Industry Impact Analysis: Feasibility of Niche Regulatory DeFi
Regardless of short-term market sentiment toward ISLM, HAQQ Network’s impact on the industry is reflected in a key question: must public chains be value-neutral technological substrates?
If HAQQ successfully scales at least one niche application, it will demonstrate that culturally adaptive blockchain networks can have independent survival space and may inspire more community-specific public chains. Examples include ESG-compliant green energy chains or regulation-adapted compliant chains, which could emulate HAQQ’s practice path. The “ideology, technology, and community synthesis” envisioned in the white paper is essentially an attempt to create a new paradigm for public chains.
Conversely, if it fails to sustain activity after small-scale validation, it will serve as a cautionary example for the prospects of the “ethics-native chain” category.
Conclusion
As of May 9, 2026, the 30.70% 30-day increase and the 50.24% decline over the past year together depict market expectations’ extreme swings for this project. HAQQ Network, built on Cosmos SDK, with EVM compatibility as an entry point for developers, and Sharia compliance as an ecosystem filter, has clear technical deliverables and a differentiated narrative.

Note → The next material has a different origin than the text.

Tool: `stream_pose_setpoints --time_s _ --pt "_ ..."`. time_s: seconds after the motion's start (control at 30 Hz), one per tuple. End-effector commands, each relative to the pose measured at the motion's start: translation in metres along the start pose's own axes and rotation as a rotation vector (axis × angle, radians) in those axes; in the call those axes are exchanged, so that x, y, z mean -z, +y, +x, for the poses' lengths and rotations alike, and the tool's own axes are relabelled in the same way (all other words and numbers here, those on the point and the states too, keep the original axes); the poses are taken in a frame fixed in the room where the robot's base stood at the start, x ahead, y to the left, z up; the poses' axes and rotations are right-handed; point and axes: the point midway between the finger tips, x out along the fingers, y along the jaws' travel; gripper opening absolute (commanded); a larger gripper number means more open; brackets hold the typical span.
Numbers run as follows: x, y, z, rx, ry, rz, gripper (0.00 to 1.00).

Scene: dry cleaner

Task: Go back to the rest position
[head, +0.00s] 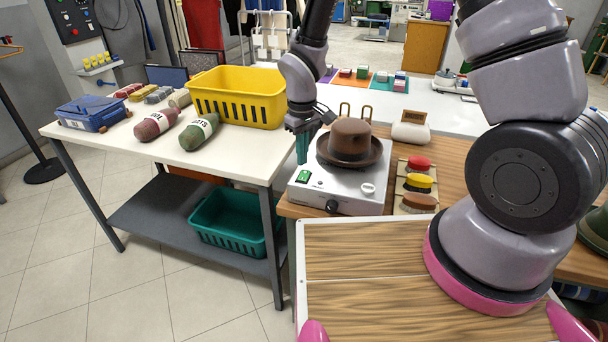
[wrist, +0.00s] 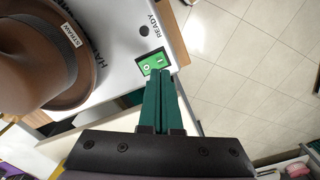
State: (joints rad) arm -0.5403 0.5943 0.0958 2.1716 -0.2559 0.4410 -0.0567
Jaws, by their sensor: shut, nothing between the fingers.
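My gripper (head: 303,147) is shut and empty, its green fingers pointing down at the front left of a white hat machine (head: 343,196). In the wrist view the fingertips (wrist: 161,75) are together, right beside the green rocker switch (wrist: 152,63) on the machine's panel. I cannot tell whether they touch it. A brown hat (head: 350,143) sits on top of the machine. The wrist view shows part of the hat (wrist: 45,55) with a "STRAW" tag and the printed word "READY" on the panel.
A white table (head: 228,158) at left holds a yellow basket (head: 240,95), two labelled rolls and a blue box (head: 92,113). A teal basket (head: 230,222) is on its lower shelf. Brushes (head: 418,183) lie right of the machine. Open tiled floor (head: 60,270) is at lower left.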

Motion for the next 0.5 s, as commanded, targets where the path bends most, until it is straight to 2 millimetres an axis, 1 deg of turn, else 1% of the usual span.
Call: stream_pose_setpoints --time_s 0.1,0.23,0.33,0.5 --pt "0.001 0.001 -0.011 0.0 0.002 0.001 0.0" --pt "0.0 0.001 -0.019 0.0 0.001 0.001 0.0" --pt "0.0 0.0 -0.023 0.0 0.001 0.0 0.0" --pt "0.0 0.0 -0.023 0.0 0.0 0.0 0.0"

But like all public chains in the ecosystem-building phase, technical completeness is just the starting point. True value validation depends on whether it can sustain continuous, diverse, and genuine economic activity on-chain. Industry’s rational attitude toward such projects should involve recognizing their structural differences while maintaining ongoing attention to product delivery and data changes.